Number of Floating Point Operations:
    pi_fftc*.c + fft4*.c:
        44.625*nfft*(log_2(nfft))^2       [Operations]
    pi_fftc*.c + fft8*.c:
        42.875*nfft*(log_2(nfft))^2       [Operations]
    pi_fftc*.c + ffts*.c:
        42*nfft*(log_2(nfft))^2           [Operations]

Memory Use:
    pi_fftc.c, pi_fftca.c:
        nfft*(6*sizeof(int)+3.5*sizeof(double))       [Bytes]
    pi_fftcs.c:
        nfft*(6*sizeof(short int)+3*sizeof(double))   [Bytes]
    pi_fftcw.c:
        nfft*(3*sizeof(short int)+sizeof(double))     [Bytes]

AGM Algorithm:
  ---- a formula based on the AGM (Arithmetic-Geometric Mean) ----
    c = sqrt(0.125);
    a = 1 + 3 * c;
    b = sqrt(a);
    e = b - 0.625;
    b = 2 * b;
    c = e - c;
    a = a + e;
    npow = 4;
    do {
        npow = 2 * npow;
        e = (a + b) / 2;
        b = sqrt(a * b);
        e = e - b;
        b = 2 * b;
        c = c - e;
        a = e + b;
    } while (e > SQRT_SQRT_EPSILON);
    e = e * e / 4;
    a = a + b;
    pi = (a * a - e - e / 2) / (a * c - e) / npow;
  ---- modification ----
    This is a modified version of Gauss-Legendre formula
    (by T.Ooura).
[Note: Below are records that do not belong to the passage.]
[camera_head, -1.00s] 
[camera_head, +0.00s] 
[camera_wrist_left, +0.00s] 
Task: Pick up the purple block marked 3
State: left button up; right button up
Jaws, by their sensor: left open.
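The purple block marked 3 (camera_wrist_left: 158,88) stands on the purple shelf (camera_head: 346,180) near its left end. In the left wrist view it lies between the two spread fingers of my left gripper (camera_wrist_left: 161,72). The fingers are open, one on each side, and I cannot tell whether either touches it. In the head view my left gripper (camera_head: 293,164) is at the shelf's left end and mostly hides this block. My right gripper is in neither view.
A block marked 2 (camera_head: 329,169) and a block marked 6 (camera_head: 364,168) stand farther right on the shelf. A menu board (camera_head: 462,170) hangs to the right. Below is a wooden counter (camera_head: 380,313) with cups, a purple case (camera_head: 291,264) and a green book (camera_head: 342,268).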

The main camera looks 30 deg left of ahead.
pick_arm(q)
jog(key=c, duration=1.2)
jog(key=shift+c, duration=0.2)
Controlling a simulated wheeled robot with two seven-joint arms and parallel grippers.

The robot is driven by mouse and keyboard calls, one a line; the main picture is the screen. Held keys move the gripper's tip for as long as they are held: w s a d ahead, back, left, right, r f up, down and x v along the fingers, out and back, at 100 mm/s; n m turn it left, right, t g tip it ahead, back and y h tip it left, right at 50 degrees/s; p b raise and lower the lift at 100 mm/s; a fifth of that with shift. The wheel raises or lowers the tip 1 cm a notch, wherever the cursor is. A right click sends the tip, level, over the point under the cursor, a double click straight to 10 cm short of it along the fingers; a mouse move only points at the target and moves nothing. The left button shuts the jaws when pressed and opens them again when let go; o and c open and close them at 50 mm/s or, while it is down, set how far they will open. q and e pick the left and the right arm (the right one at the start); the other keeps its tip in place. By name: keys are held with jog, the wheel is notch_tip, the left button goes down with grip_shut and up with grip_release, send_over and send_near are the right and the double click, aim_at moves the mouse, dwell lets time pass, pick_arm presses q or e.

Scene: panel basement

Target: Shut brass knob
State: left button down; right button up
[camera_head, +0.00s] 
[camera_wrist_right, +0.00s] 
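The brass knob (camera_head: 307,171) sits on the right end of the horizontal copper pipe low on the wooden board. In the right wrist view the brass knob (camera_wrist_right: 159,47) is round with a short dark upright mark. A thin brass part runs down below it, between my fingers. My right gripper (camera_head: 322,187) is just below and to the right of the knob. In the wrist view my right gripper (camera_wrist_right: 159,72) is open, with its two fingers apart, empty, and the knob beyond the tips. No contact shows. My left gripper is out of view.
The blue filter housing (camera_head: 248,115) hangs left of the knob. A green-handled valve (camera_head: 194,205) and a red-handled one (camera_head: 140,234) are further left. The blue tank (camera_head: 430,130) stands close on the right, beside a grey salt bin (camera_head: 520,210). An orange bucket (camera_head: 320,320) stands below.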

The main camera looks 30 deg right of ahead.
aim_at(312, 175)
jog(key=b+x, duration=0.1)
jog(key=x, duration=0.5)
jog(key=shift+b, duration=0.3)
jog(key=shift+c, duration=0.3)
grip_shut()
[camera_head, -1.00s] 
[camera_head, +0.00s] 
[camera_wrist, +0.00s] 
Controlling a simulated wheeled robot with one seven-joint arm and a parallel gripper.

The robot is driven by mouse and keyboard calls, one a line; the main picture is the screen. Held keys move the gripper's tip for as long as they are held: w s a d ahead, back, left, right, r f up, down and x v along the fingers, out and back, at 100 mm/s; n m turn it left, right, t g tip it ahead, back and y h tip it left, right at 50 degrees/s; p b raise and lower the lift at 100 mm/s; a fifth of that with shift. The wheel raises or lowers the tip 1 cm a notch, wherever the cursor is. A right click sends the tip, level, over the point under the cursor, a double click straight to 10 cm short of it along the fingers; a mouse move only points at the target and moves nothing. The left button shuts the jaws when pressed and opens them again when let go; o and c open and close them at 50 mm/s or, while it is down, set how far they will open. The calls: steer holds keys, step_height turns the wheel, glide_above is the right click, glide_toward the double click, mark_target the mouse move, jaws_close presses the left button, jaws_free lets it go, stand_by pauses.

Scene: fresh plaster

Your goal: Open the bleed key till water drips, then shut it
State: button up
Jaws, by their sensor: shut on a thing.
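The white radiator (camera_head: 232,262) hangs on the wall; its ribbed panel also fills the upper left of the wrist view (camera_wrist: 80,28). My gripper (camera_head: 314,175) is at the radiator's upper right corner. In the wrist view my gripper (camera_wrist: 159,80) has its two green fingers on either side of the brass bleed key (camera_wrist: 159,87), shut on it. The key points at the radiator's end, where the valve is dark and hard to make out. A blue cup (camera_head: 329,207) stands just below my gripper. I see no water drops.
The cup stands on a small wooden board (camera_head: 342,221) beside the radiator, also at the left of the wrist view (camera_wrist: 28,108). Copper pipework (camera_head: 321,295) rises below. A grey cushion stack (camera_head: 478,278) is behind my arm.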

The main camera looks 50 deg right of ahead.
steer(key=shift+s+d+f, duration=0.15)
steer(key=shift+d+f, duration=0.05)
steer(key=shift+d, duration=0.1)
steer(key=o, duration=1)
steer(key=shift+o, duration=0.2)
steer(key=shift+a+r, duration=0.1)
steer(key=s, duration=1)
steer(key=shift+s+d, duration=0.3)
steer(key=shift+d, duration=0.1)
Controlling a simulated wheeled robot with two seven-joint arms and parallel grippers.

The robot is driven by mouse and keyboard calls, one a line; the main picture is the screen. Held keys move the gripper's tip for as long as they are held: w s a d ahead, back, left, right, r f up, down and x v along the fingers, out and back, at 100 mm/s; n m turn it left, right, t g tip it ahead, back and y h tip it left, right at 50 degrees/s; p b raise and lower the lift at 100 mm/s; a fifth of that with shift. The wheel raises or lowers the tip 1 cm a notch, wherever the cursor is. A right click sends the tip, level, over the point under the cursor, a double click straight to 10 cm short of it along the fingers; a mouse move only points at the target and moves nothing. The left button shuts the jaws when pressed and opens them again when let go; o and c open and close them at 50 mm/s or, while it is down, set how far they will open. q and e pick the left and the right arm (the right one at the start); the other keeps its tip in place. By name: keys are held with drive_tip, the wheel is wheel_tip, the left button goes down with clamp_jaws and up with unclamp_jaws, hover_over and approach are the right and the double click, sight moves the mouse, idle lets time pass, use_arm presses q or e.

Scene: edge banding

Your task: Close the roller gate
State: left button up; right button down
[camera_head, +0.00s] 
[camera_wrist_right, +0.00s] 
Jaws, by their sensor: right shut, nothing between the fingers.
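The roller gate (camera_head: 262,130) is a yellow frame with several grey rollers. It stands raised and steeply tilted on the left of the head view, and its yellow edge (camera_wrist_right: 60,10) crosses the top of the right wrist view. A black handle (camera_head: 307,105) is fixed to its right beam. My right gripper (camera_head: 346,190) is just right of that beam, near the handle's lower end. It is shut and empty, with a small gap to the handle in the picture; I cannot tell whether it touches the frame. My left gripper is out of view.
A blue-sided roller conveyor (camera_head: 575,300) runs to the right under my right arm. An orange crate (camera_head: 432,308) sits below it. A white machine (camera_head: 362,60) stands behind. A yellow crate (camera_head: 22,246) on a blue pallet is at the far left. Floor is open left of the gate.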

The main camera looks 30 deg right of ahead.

It is faster than original version.

Reference:
    1. E.Salamin, 
       Computation of PI Using Arithmetic-Geometric Mean, 
       Mathematics of Computation, Vol.30 1976.
    2. R.P.Brent, 
       Fast Multiple-Precision Evaluation of Elementary Functions, 
       J. ACM 23 1976.
    3. D.Takahasi, Y.Kanada, 
       Calculation of PI to 51.5 Billion Decimal Digits on 
       Distributed Memoriy Parallel Processors, 
       Transactions of Information Processing Society of Japan, 
       Vol.39 No.7 1998.
    4. T.Ooura, 
       Improvement of the PI Calculation Algorithm and 
       Implementation of Fast Multiple-Precision Computation, 
       Information Processing Society of Japan SIG Notes, 
       98-HPC-74, 1998.


Copyright
    source files:
        Copyright(C) 1999 Takuya OOURA
        Email: ooura@mmm.t.u-tokyo.ac.jp
        URL:   http://momonga.t.u-tokyo.ac.jp/~ooura/fft.html
        You may use, copy, modify this code for any purpose and 
        without fee. You may distribute this ORIGINAL package.